55   Dismissal of proceedings

(1)   The Tribunal may dismiss at any stage any proceedings before it in any of the following circumstances—

(a)   if the applicant or appellant (or, if there is more than one applicant or appellant, each applicant or appellant) withdraws the application or appeal to which the proceedings relate,

(b)   if the Tribunal considers that the proceedings are frivolous or vexatious or otherwise misconceived or lacking in substance,

(c)   if the applicant or appellant (or, if there is more than one applicant or appellant, each applicant or appellant) has failed to appear in the proceedings,

(d)   if the Tribunal considers that there has been a want of prosecution of the proceedings.
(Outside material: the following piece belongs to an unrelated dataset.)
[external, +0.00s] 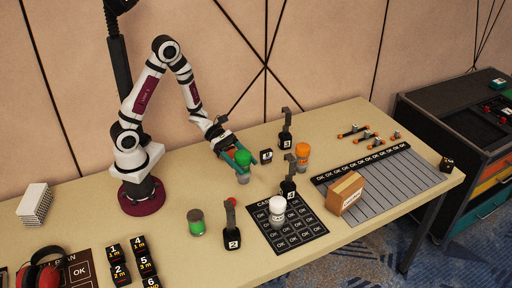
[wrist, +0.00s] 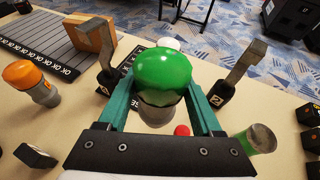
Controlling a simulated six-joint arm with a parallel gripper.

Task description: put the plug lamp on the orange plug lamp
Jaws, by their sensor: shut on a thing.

(2)   The Tribunal may reinstate proceedings that have been dismissed under subsection (1) (c) if the Tribunal considers that there is a reasonable explanation for that failure.

  1. Although s 55 does not expressly provide for dismissal for want of jurisdiction, nor does the CAT Act contemplate jurisdictional hearings as such, the tribunal has a duty to satisfy itself that it has jurisdiction to hear and determine the proceeding. Consequently, it has an implied power to dismiss an application on that ground: Karmez v Commissioner of Police, New South Wales Police Force [2019] NSWCATAD 149, [15]; DYH v Public Guardian [2019] NSWCATAD 211, [20].

  2. A jurisdictional objection must be determined as a preliminary question: Re Boulton; ex parte Construction Forestry Mining and Engineering Union (1998) 73 ALJR 129, 133.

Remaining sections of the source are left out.